Notice what they do not care about: the visual design (unless you are applying for a frontend/design role), how many programming languages you list in your skills section, or whether you have a CS degree. They care about working software, clean code, and clear communication.
The Ideal Portfolio (Three to Five Projects)
You need three to five projects. Not ten. Not twenty. Three to five strong projects that each demonstrate different capabilities:
Project 1: Full-stack web application. A complete application with frontend (React or Next.js), backend (Node.js or Python), database (PostgreSQL or MongoDB), and user authentication. A task manager, a booking system, a simple marketplace. This proves you can build a complete product, not just isolated pieces.
Project 2: MoMo or Airtel Money integration. A payment page, a donation system, or an e-commerce checkout that accepts mobile money payments. Even in sandbox mode, this project sets you apart. International hiring managers find this interesting because it shows you understand a payment system they have never worked with. Include clear documentation of the integration process.
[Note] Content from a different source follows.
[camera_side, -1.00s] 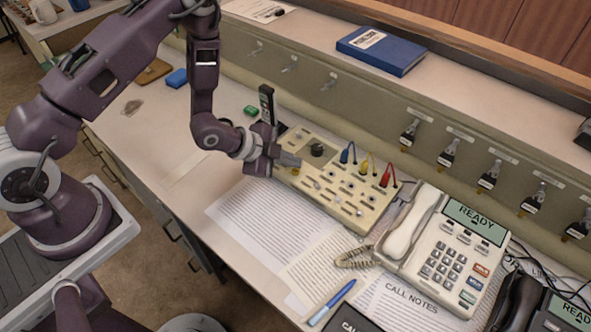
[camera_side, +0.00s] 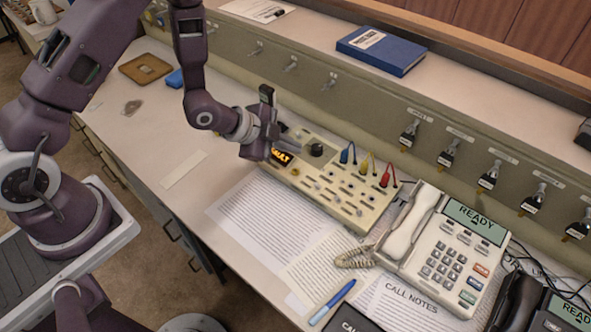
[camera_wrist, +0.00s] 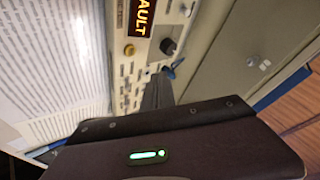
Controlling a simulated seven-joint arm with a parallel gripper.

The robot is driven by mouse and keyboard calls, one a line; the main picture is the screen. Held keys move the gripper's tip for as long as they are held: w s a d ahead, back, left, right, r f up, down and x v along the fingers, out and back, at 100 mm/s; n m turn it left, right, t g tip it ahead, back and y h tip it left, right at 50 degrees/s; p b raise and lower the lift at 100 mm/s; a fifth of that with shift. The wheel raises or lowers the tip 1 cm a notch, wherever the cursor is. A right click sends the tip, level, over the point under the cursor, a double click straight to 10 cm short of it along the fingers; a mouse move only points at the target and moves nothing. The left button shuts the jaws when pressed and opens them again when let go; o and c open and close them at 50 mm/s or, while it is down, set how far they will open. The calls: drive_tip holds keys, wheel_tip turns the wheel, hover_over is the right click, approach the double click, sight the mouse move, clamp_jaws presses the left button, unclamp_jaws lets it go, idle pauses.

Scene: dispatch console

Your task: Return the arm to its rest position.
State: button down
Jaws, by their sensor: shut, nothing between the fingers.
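My gripper (camera_side: 291,141) is shut and empty. In the side view it hangs over the left end of a cream console box (camera_side: 335,205), close above it; I cannot tell whether it touches. The box has a small display (camera_side: 282,156) with orange letters ending in "AULT", a black knob (camera_side: 316,150), and blue, yellow and red plugs. In the wrist view the shut fingers (camera_wrist: 158,88) point at the panel, with the display (camera_wrist: 141,18) and the knob (camera_wrist: 168,46) beyond them.
A phone (camera_side: 440,250) reading "READY" stands right of the box, with paper sheets (camera_side: 275,220) in front. A blue binder (camera_side: 381,50) lies on the shelf behind. Keys hang along the back panel. A brown tray (camera_side: 146,68) and blue block (camera_side: 175,79) lie at the left. The desk's left part is mostly clear.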

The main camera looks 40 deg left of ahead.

Project 3: Something that solves a real problem. Not a tutorial clone. An app that addresses something you or people around you actually need. A bus schedule tracker for Kigali. An inventory system for a local shop. A marketplace for Rwandan artisans. Real problems produce portfolios that feel genuine.
Project 4 (optional): Open source contribution. Contributing to an existing open source project shows you can work with other people's code, follow contribution guidelines, and collaborate through pull requests. Even small contributions count.
Project 5 (optional): Something technically challenging. A real-time chat application. A data visualization dashboard. An API that handles concurrent requests. This shows you are growing beyond basic CRUD applications.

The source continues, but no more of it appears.